◆ **REQUIRED WORK**: Which lines contain the word "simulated"? Return each of them as written.

◆ **TASK DATA**:

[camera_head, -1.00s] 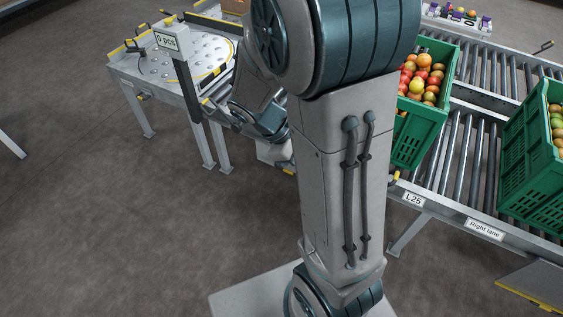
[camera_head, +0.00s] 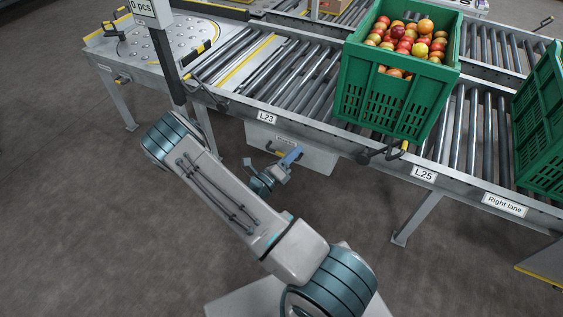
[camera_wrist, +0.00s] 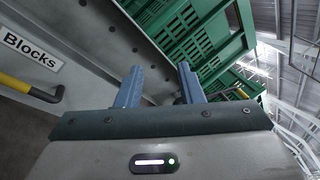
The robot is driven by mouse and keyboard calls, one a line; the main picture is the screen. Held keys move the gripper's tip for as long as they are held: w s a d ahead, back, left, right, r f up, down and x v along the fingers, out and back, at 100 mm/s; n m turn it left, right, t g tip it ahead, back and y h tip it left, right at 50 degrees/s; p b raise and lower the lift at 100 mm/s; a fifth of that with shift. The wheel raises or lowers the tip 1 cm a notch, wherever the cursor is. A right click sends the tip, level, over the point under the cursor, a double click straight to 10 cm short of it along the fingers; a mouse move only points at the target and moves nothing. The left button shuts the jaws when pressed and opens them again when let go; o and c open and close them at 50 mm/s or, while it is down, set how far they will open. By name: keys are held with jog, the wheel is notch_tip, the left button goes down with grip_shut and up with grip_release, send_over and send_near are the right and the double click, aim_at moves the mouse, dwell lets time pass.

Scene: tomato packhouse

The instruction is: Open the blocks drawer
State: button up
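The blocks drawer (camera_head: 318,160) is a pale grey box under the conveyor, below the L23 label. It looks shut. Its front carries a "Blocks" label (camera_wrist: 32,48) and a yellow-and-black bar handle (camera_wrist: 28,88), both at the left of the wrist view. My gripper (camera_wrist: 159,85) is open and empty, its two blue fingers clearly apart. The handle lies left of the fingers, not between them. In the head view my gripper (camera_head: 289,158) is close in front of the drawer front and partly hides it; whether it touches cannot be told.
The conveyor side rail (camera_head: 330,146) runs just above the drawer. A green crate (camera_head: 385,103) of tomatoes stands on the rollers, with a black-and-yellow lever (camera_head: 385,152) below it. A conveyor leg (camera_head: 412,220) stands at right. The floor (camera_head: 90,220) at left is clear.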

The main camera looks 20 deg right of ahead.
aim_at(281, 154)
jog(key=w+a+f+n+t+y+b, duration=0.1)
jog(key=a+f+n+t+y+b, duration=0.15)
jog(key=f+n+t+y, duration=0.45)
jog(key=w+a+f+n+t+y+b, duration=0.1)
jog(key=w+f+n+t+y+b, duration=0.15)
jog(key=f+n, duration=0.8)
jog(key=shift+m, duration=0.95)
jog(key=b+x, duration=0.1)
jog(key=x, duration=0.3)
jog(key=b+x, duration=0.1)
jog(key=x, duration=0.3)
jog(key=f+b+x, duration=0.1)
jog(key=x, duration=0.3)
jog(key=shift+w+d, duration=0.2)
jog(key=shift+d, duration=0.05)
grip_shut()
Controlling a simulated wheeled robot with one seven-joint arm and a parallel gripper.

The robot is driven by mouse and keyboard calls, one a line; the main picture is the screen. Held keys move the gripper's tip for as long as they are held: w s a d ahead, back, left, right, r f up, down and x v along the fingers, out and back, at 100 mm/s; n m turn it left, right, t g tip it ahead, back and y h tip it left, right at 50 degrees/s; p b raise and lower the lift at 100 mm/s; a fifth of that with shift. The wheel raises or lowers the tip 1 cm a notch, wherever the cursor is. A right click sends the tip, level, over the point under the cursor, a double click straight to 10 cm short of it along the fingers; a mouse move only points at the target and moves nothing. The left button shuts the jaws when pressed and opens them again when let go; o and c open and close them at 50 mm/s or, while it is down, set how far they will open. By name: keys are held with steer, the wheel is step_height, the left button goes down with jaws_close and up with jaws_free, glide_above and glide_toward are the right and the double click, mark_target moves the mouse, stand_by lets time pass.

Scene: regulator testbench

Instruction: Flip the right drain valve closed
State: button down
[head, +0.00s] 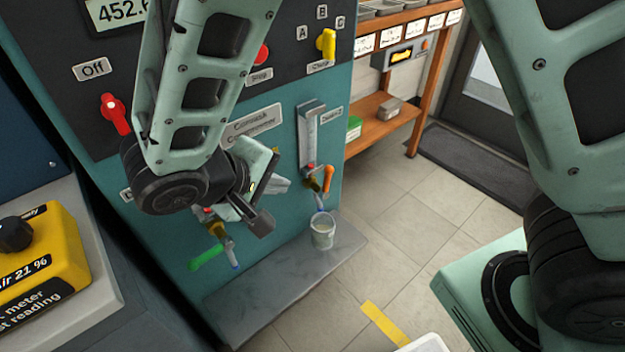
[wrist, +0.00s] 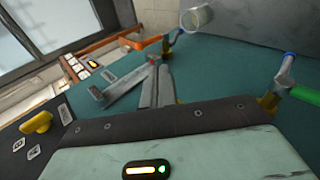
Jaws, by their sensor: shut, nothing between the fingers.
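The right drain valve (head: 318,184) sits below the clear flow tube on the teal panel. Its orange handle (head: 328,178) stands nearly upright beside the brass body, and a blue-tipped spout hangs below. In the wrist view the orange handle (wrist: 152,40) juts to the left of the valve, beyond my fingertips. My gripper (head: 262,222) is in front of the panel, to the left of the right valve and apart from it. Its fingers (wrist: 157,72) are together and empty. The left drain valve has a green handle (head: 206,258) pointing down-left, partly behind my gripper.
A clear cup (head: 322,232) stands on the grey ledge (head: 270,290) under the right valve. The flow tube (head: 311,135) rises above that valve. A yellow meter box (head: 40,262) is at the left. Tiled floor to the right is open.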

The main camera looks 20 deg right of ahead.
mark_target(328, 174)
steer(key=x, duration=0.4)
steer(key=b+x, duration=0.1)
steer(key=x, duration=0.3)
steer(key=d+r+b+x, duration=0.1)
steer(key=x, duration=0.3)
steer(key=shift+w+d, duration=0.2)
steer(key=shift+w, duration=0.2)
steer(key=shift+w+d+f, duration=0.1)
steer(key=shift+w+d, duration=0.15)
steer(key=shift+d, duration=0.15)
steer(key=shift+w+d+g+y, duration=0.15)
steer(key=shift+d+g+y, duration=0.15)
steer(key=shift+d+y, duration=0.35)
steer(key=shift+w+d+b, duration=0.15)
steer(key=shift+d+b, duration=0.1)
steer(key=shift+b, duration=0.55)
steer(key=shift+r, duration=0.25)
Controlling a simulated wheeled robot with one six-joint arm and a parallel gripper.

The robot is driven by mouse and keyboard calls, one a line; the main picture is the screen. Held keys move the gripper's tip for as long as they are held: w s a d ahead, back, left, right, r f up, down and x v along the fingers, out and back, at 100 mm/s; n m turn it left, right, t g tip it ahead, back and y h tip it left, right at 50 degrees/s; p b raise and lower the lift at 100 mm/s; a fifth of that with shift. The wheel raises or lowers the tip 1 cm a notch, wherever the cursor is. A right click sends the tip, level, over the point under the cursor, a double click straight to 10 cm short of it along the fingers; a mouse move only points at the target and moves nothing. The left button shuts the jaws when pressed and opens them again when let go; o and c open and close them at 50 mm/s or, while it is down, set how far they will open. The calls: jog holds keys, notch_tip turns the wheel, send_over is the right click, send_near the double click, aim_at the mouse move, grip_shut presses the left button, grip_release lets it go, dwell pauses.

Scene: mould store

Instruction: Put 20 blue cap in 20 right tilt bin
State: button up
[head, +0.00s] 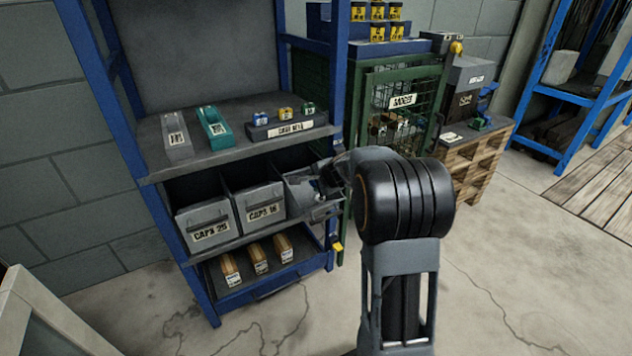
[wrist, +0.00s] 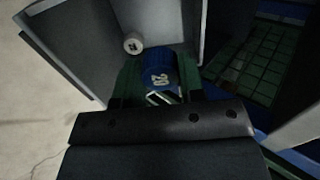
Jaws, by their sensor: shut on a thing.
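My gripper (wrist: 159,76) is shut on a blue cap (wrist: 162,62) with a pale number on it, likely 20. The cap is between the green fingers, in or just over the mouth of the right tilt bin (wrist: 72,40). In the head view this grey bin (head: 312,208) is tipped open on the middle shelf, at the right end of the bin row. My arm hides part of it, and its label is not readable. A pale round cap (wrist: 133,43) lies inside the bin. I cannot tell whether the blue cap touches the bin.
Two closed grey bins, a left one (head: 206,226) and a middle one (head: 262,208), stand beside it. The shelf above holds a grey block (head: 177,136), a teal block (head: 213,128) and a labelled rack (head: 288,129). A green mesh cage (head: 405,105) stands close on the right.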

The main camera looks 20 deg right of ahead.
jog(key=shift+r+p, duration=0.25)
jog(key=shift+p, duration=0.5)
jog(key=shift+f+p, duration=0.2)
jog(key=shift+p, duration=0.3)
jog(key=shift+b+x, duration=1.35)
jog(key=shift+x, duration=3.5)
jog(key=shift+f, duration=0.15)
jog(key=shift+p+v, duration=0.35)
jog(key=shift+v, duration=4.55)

◆ **RESULT OF THE EXERCISE**:
Controlling a simulated wheeled robot with one seven-joint arm and a parallel gripper.
Controlling a simulated wheeled robot with one six-joint arm and a parallel gripper.

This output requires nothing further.